Exercise material:
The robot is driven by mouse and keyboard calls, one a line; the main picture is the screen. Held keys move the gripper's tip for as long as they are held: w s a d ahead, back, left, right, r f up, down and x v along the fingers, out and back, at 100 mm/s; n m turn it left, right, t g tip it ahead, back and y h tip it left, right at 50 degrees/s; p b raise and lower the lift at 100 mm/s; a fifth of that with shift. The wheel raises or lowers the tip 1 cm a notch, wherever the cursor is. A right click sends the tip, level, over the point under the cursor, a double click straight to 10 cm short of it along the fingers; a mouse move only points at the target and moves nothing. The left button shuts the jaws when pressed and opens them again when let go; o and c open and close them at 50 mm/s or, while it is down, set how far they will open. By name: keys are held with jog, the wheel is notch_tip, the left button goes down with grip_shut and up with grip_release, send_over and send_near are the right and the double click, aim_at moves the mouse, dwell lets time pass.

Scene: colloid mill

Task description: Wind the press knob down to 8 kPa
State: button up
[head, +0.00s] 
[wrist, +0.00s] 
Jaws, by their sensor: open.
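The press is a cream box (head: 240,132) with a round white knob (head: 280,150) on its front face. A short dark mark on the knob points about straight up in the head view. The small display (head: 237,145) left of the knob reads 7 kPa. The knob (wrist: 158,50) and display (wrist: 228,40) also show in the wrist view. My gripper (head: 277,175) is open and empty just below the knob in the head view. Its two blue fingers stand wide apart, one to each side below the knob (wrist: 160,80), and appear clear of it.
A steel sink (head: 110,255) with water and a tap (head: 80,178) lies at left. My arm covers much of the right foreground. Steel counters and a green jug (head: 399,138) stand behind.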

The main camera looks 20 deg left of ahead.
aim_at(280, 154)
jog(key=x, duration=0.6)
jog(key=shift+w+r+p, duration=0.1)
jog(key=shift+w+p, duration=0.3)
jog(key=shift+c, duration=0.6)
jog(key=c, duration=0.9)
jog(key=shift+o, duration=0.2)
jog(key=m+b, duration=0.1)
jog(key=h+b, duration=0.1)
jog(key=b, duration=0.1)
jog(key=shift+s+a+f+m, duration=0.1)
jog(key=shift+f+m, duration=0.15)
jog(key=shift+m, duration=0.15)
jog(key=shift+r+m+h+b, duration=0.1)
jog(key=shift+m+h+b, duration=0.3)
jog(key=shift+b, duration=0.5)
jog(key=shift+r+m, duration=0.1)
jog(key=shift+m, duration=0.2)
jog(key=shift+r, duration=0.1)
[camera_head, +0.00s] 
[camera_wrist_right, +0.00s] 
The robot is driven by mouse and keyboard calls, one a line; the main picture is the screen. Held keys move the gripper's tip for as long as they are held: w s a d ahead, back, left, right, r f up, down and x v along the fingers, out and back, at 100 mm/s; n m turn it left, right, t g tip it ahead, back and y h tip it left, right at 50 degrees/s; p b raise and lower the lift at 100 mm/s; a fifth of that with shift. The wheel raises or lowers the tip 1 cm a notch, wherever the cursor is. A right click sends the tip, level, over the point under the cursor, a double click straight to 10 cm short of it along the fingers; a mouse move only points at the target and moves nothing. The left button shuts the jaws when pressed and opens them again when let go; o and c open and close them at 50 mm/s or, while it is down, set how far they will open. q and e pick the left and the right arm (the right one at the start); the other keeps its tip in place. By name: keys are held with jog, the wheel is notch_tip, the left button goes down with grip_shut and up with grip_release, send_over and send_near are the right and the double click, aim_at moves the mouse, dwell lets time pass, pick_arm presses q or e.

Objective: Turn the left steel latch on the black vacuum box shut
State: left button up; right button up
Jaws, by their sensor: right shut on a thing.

What is asked: Transcribe each line of the data above, unaltered, from the one where "Task description: Wind" appears to the one where "[wrist, +0.00s]" appears, inclusive of both.

Answer for the task:
Task description: Wind the press knob down to 8 kPa
State: button up
[head, +0.00s] 
[wrist, +0.00s] 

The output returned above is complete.